+++ RECORDED DATA

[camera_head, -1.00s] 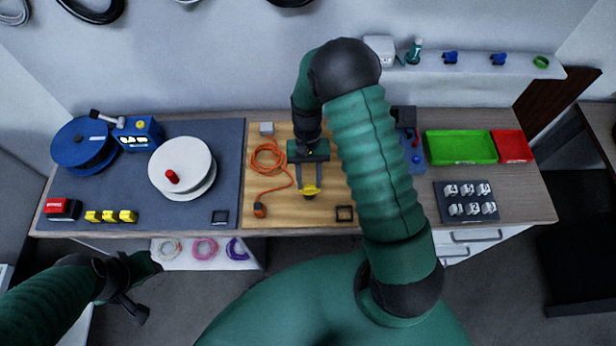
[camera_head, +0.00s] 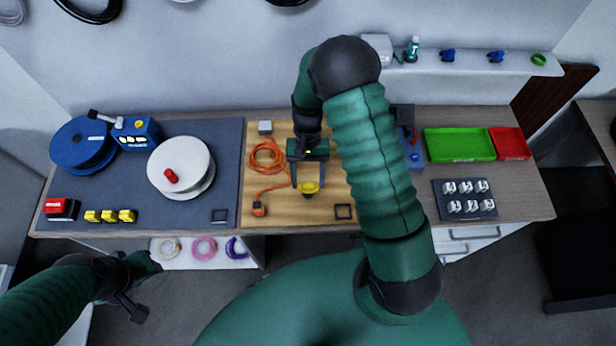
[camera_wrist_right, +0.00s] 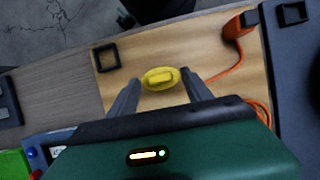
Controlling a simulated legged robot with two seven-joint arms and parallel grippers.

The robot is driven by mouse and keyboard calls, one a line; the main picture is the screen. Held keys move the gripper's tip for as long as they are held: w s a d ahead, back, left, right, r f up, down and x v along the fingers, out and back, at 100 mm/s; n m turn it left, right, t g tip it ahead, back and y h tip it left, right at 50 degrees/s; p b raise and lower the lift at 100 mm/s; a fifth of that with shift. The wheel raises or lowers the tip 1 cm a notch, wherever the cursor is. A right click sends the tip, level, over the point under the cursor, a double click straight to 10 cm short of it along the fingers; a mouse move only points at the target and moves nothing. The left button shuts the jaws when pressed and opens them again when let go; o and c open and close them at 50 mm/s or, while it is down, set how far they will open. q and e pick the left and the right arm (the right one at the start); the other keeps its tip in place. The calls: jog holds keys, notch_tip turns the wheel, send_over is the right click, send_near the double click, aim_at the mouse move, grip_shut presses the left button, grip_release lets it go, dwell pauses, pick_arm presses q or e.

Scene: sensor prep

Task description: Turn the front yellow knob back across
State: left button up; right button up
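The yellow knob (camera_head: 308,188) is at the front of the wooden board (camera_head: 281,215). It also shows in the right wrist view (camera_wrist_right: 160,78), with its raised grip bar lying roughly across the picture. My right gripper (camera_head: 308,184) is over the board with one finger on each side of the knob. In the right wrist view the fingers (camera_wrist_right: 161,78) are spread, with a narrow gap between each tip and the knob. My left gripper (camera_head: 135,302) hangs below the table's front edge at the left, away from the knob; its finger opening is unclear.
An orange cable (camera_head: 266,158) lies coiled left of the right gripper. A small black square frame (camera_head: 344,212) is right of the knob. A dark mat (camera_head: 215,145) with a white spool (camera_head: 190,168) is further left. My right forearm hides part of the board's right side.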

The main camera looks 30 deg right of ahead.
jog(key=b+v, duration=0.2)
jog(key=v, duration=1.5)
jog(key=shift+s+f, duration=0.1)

++++++
+++ RECORDED DATA

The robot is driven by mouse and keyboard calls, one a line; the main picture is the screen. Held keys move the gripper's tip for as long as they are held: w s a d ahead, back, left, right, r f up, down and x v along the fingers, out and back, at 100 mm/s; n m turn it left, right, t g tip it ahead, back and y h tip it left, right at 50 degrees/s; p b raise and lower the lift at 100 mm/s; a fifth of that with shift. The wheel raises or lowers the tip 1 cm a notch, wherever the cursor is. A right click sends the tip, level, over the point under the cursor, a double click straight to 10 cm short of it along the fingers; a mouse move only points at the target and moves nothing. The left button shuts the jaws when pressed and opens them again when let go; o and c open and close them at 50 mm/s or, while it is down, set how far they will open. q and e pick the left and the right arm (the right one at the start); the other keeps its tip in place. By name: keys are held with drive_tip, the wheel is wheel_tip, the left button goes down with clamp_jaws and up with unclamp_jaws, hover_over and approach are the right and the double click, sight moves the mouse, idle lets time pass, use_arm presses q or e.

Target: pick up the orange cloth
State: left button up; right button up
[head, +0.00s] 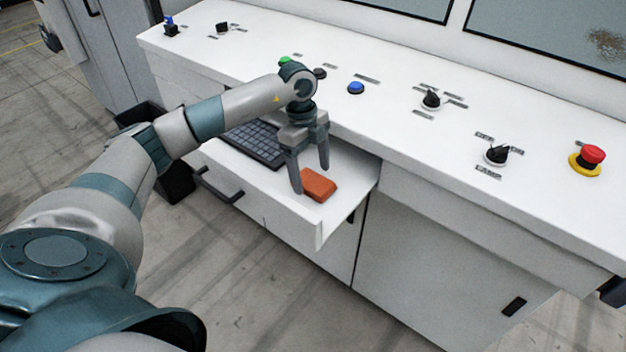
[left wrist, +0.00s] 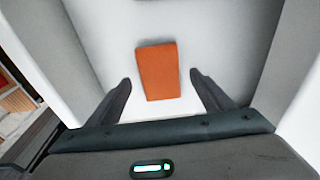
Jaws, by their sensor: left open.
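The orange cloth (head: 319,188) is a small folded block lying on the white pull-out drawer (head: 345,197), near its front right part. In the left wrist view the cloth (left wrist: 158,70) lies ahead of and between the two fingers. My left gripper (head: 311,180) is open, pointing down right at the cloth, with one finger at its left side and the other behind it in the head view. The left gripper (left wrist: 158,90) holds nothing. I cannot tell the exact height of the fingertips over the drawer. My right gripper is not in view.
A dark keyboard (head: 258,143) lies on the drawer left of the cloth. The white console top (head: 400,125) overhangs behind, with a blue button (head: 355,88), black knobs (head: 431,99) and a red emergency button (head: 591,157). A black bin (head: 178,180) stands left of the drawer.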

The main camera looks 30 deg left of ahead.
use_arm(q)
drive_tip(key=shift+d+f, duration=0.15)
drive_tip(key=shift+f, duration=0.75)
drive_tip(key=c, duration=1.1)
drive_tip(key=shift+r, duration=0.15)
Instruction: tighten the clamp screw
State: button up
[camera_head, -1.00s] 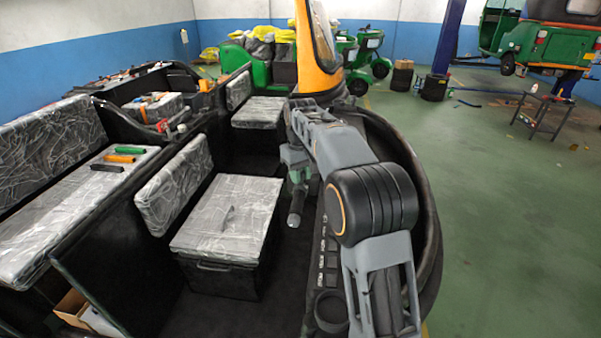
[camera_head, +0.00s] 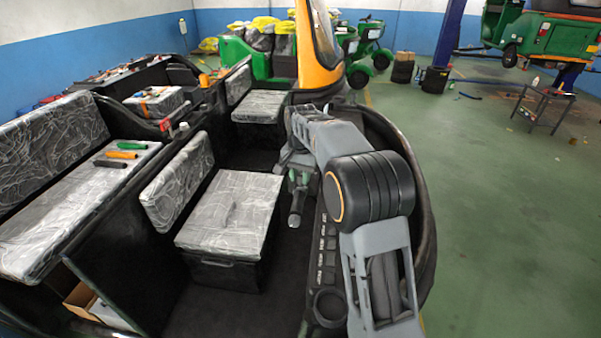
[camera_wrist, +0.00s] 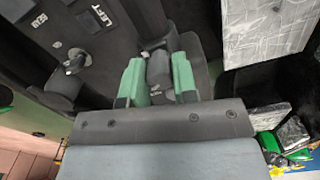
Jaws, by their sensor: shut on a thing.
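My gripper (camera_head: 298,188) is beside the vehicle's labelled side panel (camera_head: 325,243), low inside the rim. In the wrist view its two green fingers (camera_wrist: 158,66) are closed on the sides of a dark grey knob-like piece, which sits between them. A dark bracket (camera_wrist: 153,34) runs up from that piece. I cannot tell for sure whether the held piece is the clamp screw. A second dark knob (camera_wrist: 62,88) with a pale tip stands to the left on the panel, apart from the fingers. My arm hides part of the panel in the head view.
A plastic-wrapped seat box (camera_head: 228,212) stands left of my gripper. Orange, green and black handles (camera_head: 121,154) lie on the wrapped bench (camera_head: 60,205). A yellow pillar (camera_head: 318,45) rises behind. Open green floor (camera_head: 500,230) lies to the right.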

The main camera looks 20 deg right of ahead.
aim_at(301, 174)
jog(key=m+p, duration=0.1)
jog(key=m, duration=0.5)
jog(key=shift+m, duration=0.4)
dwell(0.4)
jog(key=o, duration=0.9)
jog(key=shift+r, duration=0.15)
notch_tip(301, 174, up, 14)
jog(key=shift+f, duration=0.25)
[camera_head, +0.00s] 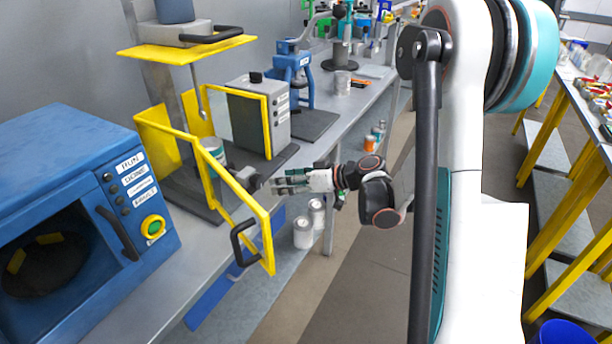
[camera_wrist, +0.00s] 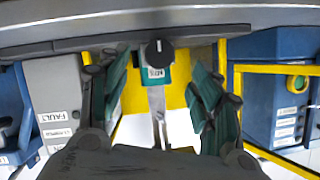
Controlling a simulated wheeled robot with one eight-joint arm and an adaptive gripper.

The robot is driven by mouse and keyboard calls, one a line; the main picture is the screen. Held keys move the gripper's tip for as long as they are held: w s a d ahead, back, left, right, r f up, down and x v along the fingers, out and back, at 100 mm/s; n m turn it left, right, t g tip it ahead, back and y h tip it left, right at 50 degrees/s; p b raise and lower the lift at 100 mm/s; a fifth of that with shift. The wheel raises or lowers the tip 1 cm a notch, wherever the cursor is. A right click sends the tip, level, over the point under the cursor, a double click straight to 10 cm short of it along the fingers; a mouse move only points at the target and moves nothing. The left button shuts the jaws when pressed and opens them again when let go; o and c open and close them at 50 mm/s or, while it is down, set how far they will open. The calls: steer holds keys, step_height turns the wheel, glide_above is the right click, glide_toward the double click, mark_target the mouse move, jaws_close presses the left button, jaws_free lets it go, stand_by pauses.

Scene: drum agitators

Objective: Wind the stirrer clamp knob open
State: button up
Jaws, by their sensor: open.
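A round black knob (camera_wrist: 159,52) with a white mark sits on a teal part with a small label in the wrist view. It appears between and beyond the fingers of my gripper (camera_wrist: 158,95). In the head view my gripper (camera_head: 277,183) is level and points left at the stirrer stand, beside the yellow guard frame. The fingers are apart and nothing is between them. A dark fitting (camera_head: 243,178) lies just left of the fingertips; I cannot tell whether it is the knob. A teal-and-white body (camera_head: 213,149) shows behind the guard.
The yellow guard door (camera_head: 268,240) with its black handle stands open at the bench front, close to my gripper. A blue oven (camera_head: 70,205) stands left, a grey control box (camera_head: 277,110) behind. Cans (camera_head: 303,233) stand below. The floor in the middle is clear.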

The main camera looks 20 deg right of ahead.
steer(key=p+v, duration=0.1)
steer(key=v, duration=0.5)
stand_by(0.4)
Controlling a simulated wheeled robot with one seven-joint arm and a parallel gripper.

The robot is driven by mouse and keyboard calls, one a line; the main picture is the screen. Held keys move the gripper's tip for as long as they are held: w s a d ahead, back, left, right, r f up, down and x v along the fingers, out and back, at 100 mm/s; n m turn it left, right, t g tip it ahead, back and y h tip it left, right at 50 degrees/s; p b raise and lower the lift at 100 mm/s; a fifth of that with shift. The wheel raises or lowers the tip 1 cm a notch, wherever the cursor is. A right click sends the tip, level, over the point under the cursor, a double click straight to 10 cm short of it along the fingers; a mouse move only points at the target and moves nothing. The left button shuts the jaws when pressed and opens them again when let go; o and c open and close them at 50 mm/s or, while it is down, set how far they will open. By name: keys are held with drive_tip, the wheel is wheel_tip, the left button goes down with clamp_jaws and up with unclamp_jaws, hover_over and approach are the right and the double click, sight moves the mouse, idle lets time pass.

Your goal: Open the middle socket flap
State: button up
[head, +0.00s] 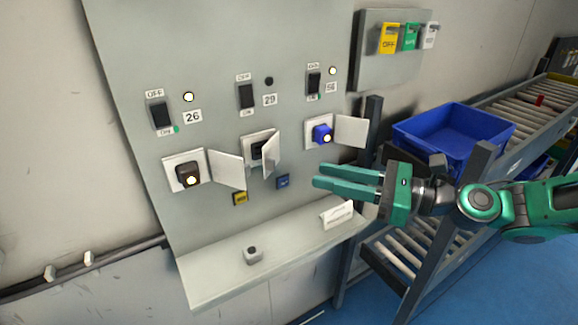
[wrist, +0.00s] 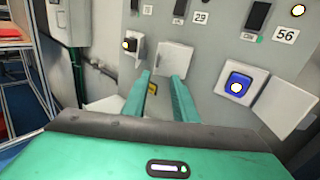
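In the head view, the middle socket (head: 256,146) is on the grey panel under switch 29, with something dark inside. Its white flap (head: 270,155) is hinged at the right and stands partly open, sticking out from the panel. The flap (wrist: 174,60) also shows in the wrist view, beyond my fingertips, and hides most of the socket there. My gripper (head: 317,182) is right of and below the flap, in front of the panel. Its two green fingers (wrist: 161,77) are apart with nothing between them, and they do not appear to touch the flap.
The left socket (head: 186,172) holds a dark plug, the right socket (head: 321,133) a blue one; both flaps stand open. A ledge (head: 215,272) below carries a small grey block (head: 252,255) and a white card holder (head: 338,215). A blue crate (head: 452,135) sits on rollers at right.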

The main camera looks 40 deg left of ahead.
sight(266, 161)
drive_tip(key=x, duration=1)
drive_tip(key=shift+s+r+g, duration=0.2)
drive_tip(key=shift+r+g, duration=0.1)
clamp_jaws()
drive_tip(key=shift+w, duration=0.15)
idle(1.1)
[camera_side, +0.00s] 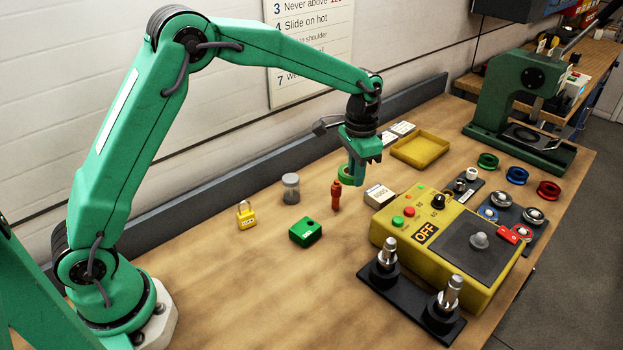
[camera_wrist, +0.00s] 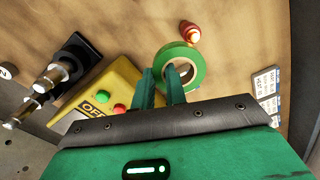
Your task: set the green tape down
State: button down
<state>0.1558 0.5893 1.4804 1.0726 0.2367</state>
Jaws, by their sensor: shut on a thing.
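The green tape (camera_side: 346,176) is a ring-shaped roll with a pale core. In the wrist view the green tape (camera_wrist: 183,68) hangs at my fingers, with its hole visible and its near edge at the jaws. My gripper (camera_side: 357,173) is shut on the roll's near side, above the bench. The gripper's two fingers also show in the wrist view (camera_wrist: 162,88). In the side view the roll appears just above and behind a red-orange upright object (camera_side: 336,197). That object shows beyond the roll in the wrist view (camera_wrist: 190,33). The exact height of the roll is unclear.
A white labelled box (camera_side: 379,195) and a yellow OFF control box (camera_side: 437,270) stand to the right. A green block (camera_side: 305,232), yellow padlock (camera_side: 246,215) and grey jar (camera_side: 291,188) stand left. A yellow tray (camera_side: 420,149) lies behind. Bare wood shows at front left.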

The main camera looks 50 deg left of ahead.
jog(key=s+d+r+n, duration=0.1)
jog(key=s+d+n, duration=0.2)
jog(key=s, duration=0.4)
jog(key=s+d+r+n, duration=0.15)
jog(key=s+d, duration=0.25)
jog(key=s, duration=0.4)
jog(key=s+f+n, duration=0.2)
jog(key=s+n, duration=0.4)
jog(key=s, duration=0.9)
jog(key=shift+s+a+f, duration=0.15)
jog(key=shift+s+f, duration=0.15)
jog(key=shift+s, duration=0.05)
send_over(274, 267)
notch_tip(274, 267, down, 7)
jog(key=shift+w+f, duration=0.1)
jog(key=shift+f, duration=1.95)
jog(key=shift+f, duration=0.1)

++++++

DIRECTIONS
Extract, from the material above, each line holding the word "wheeled".

THE COMPLETED TASK
Controlling a simulated wheeled robot with one eight-joint arm and an adaptive gripper.
Controlling a simulated wheeled robot with one seven-joint arm and a parallel gripper.

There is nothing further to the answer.